Nanci – É geral. Os indianos seguem os primeiros textos sagrados escritos há alguns milênios, mas eles não são lidos pela maioria da população [todos estão escritos em sânscrito], e sim ouvidos, porque a maioria da população não é capaz de lê-los. Por conta disso, os ensinamentos são passados por meio de ritos de transmissão, e as castas dão origem a milhares de subcastas de acordo com a localidade e tomam características próprias conforme aspectos como a cultura e a língua. Mas há regras a serem cumpridas e elas eliminam a promiscuidade. A pessoa não pode, por exemplo, se casar com alguém da mesma vila, que ela viu crescendo. É preciso ser alguém da mesma casta, da mesma profissão, mas que seja de outra cidade. Foi esse sistema que defendeu a integridade da cultura indiana face às inúmeras colonizações pelas quais o país passou. Se não fosse esse sistema, a Índia seria um monte de fragmentos, mas o país conseguiu se manter coeso.

 ÉPOCA – E até onde vai a influência do sistema de castas na sociedade indiana?
Nanci – As castas não existem legalmente, é proibido considerar alguém um pária. Ao mesmo tempo, o costume do povo, principalmente rural, onde a discriminação é profunda, mantém essa prática. É por isso que há um sistema de cotas na Índia, pois todo mundo vê que, estando em situação pior, eles precisam de ajuda. Hoje, há muitos dalits ricos e a Índia já teve até um ministro da economia de origem dalit. Há uma confusão, pois as pessoas acreditam que as posições superiores da casta correspondem a posições superiores de classe. Nós, no Brasil, no Ocidente, nem conseguimos compreender que uma pessoa seja superior e não tenha dinheiro. Um exemplo é o músico Ravi Shankar, que tocava a cítara de forma maravilhosa. Ele podia não ser rico, mas os filhos deveriam tocar cítara e saber todas as músicas clássicas indianas. Se um deles fosse para outra área, como um deles foi [a cantora Norah Jones, filha de Shankar com uma americana], mesmo que ficasse milionário, não seria bem visto.

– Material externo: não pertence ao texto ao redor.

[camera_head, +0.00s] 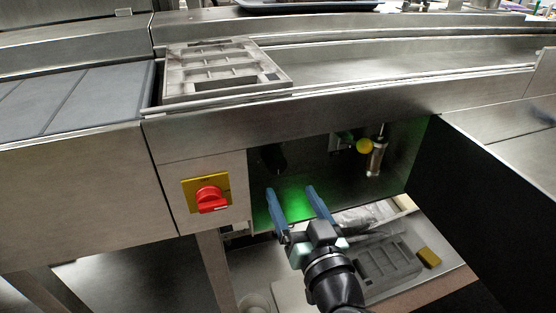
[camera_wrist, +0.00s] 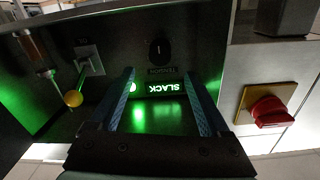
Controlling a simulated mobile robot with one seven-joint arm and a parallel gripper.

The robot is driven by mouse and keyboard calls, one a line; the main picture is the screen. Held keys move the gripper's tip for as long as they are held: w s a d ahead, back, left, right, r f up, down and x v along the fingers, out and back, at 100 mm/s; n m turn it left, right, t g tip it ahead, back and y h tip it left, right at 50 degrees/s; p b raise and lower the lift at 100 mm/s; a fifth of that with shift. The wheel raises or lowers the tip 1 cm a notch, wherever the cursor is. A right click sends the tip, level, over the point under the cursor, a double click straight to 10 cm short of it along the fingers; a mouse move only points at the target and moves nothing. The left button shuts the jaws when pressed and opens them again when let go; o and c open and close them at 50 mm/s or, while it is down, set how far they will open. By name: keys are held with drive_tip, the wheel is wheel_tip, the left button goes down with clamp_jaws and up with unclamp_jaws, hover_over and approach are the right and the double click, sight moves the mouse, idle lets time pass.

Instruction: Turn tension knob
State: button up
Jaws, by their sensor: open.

ÉPOCA – O crescimento econômico da Índia e a aproximação com o Ocidente podem romper esse sistema?
Nanci – Ninguém encontrará resposta para essa pergunta tão imediatamente. Mas é importante ponderar que a Índia já teve contatos de maior contraste com outros modos de viver do que agora na globalização. Não sei por qual razão o mundo ocidental atual pode ser considerado tão imperdível, ou mais imperdível que o sultanato de alguns séculos atrás, por exemplo. A Índia tem inúmeras defesas culturais e pode se adaptar à modernidade.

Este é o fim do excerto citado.